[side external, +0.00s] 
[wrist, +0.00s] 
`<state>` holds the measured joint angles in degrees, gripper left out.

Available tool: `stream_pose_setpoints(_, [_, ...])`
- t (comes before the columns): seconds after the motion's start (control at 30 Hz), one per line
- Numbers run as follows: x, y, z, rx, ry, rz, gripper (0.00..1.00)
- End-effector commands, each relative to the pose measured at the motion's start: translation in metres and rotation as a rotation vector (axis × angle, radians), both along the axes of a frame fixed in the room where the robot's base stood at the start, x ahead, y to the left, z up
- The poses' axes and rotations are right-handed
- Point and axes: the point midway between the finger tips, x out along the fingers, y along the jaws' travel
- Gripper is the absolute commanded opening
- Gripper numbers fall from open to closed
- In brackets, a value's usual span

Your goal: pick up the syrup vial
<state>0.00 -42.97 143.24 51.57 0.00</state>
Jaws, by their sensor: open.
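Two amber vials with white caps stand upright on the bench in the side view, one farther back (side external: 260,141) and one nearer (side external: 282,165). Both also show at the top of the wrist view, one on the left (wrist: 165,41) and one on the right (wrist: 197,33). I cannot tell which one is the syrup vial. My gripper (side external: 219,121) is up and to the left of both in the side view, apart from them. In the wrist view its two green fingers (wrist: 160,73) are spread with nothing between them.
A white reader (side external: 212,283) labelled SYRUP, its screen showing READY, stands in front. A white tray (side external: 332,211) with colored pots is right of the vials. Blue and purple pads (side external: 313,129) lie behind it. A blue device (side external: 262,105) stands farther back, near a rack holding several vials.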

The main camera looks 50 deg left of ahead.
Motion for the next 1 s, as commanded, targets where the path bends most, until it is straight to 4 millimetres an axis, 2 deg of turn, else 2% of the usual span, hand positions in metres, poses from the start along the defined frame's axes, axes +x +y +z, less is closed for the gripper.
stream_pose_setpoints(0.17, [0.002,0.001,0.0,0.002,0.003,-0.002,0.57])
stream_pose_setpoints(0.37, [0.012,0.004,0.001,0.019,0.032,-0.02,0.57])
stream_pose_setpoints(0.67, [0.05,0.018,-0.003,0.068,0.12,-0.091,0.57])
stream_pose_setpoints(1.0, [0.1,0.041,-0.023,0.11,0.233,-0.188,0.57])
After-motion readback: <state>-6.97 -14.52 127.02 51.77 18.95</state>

==*==

### Short task:
Find each line with the string "measured" and copy it out.

### Worked answer:
`<state>` holds the measured joint angles in degrees, gripper left out.
- End-effector commands, each relative to the pose measured at the motion's start: translation in metres and rotation as a rotation vector (axis × angle, radians), both along the axes of a frame fixed in the room where the robot's base stood at the start, x ahead, y to the left, z up

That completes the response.